Urban and Inspiring in Arkansas

Fayetteville

Because of its proximity to Bentonville, Fayetteville is often considered part of the Wal-Mart sphere of Arkansas. But as home to the University of Arkansas, it has a distinct local culture all its own.

“The one thing that separates this area from the rest of the state is the entrepreneurial spirit,” said Collin Watson Brunner, director of convention and sports market sales for the Fayetteville Convention and Visitors Bureau. “There are start-ups for start-ups.” And some of the more innovative are also boons to meeting planners. Terra Studios, an art center and park filled with murals, sculptures and other art from more than 100 local artists can host groups for lunch, workshops or team building.

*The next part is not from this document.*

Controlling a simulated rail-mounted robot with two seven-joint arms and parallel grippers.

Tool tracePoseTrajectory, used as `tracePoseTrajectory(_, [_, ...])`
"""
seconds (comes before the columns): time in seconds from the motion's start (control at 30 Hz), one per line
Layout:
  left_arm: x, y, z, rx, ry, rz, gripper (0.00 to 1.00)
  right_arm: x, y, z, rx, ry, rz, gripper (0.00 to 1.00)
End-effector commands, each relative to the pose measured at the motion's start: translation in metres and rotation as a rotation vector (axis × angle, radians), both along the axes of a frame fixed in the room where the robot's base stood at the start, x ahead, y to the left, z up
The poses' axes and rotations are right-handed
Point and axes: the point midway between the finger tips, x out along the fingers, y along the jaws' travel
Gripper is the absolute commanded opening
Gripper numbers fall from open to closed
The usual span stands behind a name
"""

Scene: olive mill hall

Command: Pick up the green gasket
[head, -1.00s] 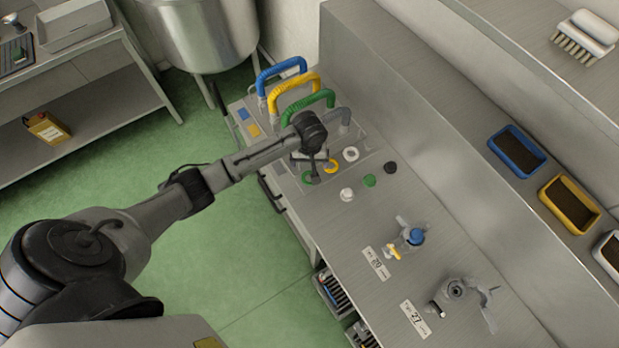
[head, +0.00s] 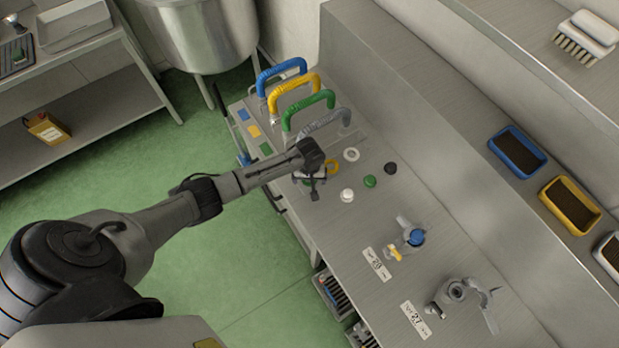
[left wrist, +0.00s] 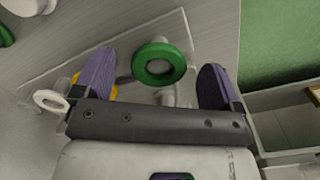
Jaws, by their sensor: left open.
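The green gasket (left wrist: 159,64) is a thick ring on the bench top. In the left wrist view it lies between the two fingers of my left gripper (left wrist: 157,62), with a visible gap on each side. The left gripper is open and empty. In the head view my left gripper (head: 313,186) is over the bench's left edge area and hides most of the green gasket. I cannot tell how high the fingers are above it. My right gripper is not in view.
A yellow ring (head: 332,167) and a white ring (head: 351,154) lie close by. White (head: 347,195), green (head: 370,181) and black (head: 390,168) caps stand to the right. Coloured hose handles (head: 308,97) rise behind. Valve fittings (head: 411,236) sit further along the bench.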

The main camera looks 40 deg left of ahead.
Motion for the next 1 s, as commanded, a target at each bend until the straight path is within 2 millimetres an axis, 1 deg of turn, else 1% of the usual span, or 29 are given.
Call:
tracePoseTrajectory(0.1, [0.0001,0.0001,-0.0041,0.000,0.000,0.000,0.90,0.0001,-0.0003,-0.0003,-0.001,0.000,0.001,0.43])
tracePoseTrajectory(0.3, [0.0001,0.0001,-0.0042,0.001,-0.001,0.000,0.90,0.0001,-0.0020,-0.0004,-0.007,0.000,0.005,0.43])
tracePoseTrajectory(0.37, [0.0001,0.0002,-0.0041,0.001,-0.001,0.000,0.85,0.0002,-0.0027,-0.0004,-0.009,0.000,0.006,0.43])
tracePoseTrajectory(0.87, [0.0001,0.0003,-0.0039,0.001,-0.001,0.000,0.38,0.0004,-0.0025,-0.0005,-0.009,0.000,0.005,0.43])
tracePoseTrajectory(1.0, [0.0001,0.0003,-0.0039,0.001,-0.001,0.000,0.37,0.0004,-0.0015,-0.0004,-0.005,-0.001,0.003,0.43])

But if Fayetteville’s entrepreneurial spirit comes from its university, its artistic energy may come from its natural setting. The city has been honored as the host city for the America in Bloom Symposium and is home to an award-winning farmers market that draws 70 vendors to the historic town square three times a week. Fayetteville’s 42-acre Botanical Gardens of the Ozarks can host up to 1,000 people for events in its indoor-outdoor spaces as well as organize private tours and workshops for groups.

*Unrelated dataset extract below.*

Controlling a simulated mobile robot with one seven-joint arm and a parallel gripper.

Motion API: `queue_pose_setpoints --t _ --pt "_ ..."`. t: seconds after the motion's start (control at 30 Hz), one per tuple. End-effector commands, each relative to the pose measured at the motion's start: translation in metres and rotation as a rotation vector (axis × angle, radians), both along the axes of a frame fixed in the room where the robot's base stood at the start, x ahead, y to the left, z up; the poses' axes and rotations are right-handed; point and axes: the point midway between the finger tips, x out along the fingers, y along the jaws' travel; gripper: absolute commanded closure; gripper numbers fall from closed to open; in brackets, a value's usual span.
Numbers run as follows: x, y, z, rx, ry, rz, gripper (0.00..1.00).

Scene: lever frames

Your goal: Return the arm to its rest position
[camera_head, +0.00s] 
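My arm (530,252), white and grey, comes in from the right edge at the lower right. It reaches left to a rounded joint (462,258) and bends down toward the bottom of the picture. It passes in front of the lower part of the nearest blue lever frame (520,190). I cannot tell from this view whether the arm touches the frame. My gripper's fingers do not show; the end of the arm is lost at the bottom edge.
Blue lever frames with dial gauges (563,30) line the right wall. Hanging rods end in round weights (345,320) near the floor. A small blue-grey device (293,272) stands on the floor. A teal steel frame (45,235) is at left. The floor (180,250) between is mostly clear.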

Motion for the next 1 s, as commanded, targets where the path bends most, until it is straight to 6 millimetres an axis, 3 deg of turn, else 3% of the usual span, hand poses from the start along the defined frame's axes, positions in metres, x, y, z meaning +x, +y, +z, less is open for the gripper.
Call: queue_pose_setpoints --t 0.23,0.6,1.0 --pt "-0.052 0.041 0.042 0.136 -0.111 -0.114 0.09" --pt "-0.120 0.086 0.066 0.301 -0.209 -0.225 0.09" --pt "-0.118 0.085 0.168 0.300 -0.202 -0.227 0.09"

Because of Fayetteville’s local college football team, meeting planners looking to host events during the season should keep an eye on the football calendar, as hotels completely book up on game weekends. “We don’t have any statewide professional teams, so the Razorbacks are it,” said Brunner. “The entire town kind of stops on Saturday.” Likewise, Brunner advises groups to avoid the period in September around the annual Bikes, Blues and BBQ, a gathering of 300,000 bikers centered on Fayetteville that books up hotels all the way up to Missouri and down to Fort Smith.

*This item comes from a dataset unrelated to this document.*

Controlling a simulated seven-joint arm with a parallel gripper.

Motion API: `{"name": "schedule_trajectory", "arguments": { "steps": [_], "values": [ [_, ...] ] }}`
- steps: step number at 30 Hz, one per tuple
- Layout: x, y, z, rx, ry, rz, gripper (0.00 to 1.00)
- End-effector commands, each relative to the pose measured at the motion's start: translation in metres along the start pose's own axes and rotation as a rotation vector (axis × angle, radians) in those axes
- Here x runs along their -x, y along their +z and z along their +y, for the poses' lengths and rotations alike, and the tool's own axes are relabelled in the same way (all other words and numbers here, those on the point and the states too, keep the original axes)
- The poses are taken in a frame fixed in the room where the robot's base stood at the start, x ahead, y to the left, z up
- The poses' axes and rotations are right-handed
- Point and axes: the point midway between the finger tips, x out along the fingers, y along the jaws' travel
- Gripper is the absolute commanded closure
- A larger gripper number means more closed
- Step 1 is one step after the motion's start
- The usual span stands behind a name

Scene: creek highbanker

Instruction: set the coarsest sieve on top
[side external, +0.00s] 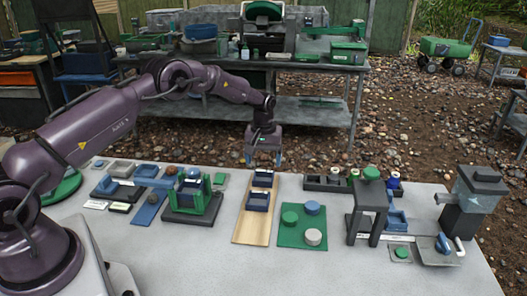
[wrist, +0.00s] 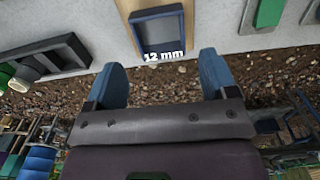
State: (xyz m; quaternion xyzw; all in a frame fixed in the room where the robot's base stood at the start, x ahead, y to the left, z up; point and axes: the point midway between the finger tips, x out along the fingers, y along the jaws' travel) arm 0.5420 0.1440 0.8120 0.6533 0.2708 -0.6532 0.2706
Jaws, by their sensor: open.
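Two dark sieve frames stand on a tan wooden board (side external: 247,228) in the side view: a far one (side external: 263,178) and a near one (side external: 257,201). In the wrist view, a sieve with a dark rim (wrist: 136,34) lies on the board, with the label "12 mm" at its edge. The near sieve's label is not readable. My gripper (side external: 264,161) is open and empty, above and behind the far end of the board. Its two blue fingers (wrist: 162,68) are apart in the wrist view, with the 12 mm sieve beyond their tips.
Left of the board stands a green-posted frame on a dark base (side external: 190,212). To its right lie a green mat (side external: 290,238) with round pieces, a dark stand (side external: 367,207) and a grey machine (side external: 474,200). The table's front is clear.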

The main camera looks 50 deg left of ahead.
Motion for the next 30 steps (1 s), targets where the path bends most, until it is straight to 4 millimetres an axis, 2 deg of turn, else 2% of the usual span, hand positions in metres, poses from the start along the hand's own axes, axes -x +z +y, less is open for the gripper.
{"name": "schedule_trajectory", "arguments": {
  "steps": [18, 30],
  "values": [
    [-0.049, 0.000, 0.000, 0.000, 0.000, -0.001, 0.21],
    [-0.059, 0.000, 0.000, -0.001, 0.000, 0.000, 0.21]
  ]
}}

www.experiencefayetteville.com

Fort Smith

Before Arkansas became part of the United States through the Louisiana Purchase, the area served as an interstitial zone between the Native American territories and the areas newly settled by Europeans. Once American borders moved west and new laws along with it, Fort Smith was the border between organization and lawlessness, the last stop before leaving civilization.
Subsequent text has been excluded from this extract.